Old Friends review and star rating: ★★★★★

What drew Bernadette Peters, living legend of Broadway, aged 75, after a half-century-long career in New York, to finally make her West End debut? Especially given she’ll make a considerably worse salary here compared to financially flush Broadway? A knees-up to celebrate musical impresario, Stephen Sondheim.

Sondheim passed away aged 91 in 2021 after writing some of the most lauded musical scores of the modern age, including Sweeney Todd, Follies and Gypsy. To celebrate his life, Peters is joined by a who’s who of campy theatrical talent for this joyously nostalgic romp down memory lane.

Let’s face it, for these stars, standing and singing the songs that made them famous in front of a home crowd of die-hard Sondheim fans is hardly challenging work. The programme even notes that the cast spent only two weeks rehearsing – but the energy created by bringing together a group of the biggest musical theatre names onto one stage, and their gung-ho attitude towards the whole thing, makes for a thoroughly addictive, and incredibly special, evening at the theatre.

Bernadette Peters, the Broadway legend, is making her West End debut in Old Friends at the Gielgud Theatre (Photo: Danny Kaan)

There’s the sense that this lot really wouldn’t be here if they didn’t want to be. It’s like watching a piss up round a piano in Elton John’s living room with his closest celeb friends, only we happen to be in the Gielgud Theatre.

There’s no plot, just a collection of Sondheim’s greatest hits threaded together over two hours. The show was put together by longtime Sondheim collaborator Cameron Mackintosh, and Peters is joined by another Broadway legend, Lea Salonga, as well as big names including Bonnie Langford, Janie Dee and Jason Pennycooke.

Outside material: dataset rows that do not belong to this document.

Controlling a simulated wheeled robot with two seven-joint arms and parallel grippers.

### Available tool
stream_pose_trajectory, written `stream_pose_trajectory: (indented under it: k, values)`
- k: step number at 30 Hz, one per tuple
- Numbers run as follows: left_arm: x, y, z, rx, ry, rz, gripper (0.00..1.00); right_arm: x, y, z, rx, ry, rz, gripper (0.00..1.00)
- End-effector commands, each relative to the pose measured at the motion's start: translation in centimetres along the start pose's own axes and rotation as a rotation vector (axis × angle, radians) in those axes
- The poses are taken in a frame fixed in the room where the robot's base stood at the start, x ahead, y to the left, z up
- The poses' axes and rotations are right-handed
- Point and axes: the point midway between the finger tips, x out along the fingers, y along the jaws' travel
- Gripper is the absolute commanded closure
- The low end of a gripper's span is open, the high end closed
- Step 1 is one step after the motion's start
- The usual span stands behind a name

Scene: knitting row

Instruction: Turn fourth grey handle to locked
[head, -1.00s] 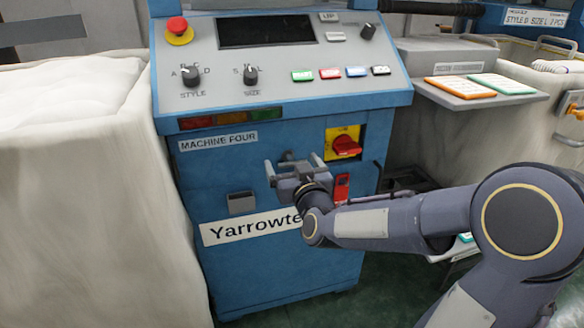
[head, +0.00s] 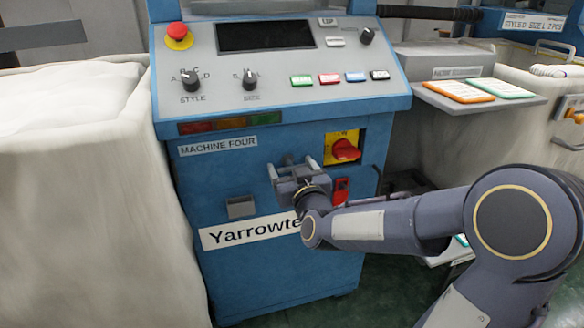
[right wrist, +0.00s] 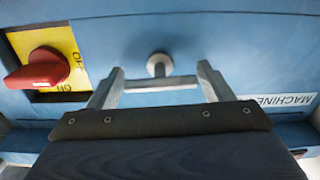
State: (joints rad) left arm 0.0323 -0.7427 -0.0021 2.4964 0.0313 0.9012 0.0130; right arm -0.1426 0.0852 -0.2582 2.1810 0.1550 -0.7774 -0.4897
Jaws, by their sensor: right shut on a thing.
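A grey handle (right wrist: 160,83) on the blue front of machine four shows in the right wrist view as a short crossbar with a round hub (right wrist: 158,64). My right gripper (right wrist: 160,72) is shut on the crossbar, with one finger at each end. In the head view the right gripper (head: 291,164) is at the panel below the MACHINE FOUR label (head: 217,145), and its fingers and wrist hide most of the handle. I cannot read any locked mark by the handle. My left gripper is not in view.
A red rotary switch (head: 346,151) on a yellow plate is just right of the gripper. A red tag (head: 341,190) is below it. A grey pocket (head: 240,207) is at lower left. A pale draped bin (head: 80,190) stands left, and a shelf with cards (head: 480,92) right.

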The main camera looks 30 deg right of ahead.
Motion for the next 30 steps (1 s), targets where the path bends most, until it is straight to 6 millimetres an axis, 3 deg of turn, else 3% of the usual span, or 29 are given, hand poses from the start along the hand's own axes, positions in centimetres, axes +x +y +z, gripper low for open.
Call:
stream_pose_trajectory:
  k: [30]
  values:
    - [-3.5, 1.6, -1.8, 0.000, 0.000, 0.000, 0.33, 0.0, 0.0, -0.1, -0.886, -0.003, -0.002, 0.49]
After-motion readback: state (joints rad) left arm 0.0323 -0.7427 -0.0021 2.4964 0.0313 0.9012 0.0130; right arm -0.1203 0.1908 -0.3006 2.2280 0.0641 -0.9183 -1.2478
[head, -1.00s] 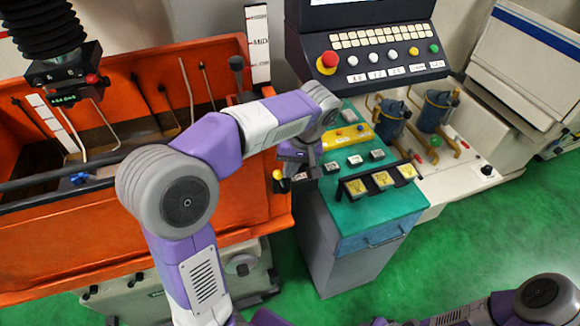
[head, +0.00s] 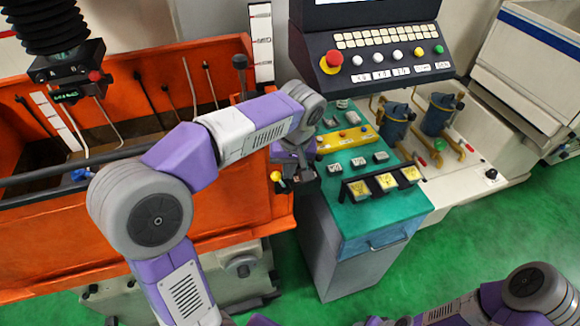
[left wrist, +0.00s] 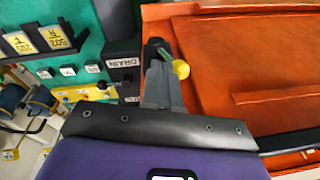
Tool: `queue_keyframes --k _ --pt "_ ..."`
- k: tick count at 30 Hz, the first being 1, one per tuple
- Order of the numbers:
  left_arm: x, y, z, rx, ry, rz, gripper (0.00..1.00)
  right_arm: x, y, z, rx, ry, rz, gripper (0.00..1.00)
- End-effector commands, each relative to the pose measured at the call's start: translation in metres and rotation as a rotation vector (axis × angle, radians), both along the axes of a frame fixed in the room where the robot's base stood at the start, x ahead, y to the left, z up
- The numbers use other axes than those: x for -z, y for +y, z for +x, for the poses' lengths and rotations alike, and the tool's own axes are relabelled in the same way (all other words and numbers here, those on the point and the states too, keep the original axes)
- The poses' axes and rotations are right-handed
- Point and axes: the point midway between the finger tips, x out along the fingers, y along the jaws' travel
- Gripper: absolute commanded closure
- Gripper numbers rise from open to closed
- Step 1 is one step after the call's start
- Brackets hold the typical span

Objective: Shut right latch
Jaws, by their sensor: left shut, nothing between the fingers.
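The right latch, a dark lever with a yellow knob (head: 276,176), is at the right end of the orange tank's front, beside the teal cabinet. In the left wrist view the yellow knob (left wrist: 181,69) shows just right of the fingertips, with the dark lever body above them. My left gripper (head: 296,172) is at the latch, partly hidden by its own wrist in the head view. In the wrist view its fingers (left wrist: 160,80) are together and empty, very close to the lever; I cannot tell whether they touch it. My right gripper is out of view.
The orange tank (head: 150,245) fills the left. The teal cabinet top (head: 375,217) with yellow tags stands right of the latch. A black block labelled DRAIN (left wrist: 123,62) is left of the fingers. A control panel (head: 395,60) rises behind.

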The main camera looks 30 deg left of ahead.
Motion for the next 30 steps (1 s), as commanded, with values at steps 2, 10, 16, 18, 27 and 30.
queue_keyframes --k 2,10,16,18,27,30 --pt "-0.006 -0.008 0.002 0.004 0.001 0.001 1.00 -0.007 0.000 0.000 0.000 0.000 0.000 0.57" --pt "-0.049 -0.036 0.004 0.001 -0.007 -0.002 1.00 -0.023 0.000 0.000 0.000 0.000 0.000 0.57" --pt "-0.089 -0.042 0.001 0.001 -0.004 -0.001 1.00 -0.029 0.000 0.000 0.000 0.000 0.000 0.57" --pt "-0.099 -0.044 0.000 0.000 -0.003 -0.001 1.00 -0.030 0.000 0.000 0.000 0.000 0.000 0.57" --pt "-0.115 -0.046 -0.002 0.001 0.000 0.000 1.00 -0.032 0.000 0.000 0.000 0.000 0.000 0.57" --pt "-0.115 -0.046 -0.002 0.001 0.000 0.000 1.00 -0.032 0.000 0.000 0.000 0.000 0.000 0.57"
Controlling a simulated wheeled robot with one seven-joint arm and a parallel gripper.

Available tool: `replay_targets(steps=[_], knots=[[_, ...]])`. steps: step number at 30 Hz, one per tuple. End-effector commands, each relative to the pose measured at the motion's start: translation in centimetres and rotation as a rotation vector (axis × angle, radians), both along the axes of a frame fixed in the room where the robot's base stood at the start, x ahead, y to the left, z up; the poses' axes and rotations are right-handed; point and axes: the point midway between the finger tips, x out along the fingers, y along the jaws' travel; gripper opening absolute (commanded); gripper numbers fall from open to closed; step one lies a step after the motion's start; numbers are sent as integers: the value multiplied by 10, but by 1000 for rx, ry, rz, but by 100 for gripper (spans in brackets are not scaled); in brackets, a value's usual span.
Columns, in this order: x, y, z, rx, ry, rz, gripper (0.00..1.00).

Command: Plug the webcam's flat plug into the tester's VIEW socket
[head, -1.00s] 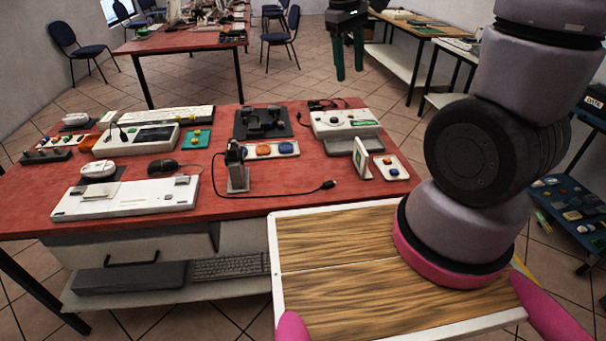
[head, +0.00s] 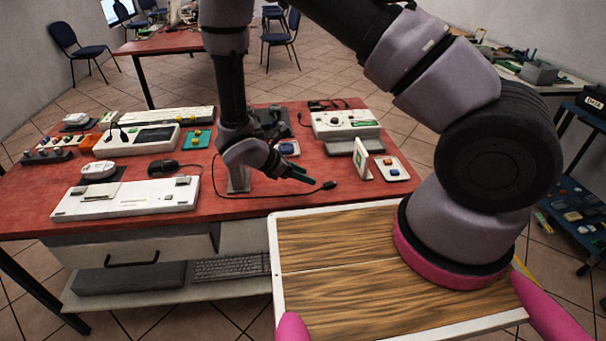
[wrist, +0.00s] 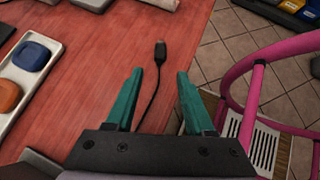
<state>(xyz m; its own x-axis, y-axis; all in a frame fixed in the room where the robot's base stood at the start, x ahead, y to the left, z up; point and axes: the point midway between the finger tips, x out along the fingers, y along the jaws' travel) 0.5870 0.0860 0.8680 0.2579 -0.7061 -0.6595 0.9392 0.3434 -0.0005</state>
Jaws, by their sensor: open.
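The webcam's flat plug (head: 329,185), small and black, lies on the red table near its front edge, at the end of a thin black cable (head: 270,197). In the wrist view the plug (wrist: 160,51) lies just beyond and between the fingertips. My gripper (head: 303,175) is open, with green fingers, over the table to the left of the plug; its fingers (wrist: 159,74) hold nothing. The webcam is hidden behind my arm; part of its grey stand (head: 238,182) shows. A white box (head: 340,123) at the right back may be the tester; its socket labels are unreadable.
A small upright white panel (head: 361,158) and a tray with coloured pieces (head: 393,168) stand right of the plug. The table around the plug is clear.

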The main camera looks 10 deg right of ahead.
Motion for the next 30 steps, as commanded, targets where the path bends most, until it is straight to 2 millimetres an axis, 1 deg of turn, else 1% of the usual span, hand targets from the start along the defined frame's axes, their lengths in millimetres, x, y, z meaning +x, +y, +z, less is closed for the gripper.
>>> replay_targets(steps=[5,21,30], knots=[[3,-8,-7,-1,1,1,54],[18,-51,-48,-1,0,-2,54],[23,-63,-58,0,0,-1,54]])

Salonga and Peters open the show to whoops and cheers from one of the most dedicated audiences I’ve seen in the theatre. They say a few words before the non-sequitur songs begin. In the first act Joanna Riding’s frenetic Getting Married Today, from Putting it Together, is an absolute riot, Riding crawling away from her husband in a wedding dress while belting this stubborn ode to singledom. Ensemble number A Weekend in the Country, from A Little Night Music, is just sheer buffoonery, as Pennycooke, Gavin Lee and the rest get into the shape of a car and pretend to drive around the stage. It’s juxtaposed with the plaintive Send in the Clowns, delicately and immaculately sewn together by Peters, who first sang this song in 1976, reminding us that musical theatre will always be about the gear change.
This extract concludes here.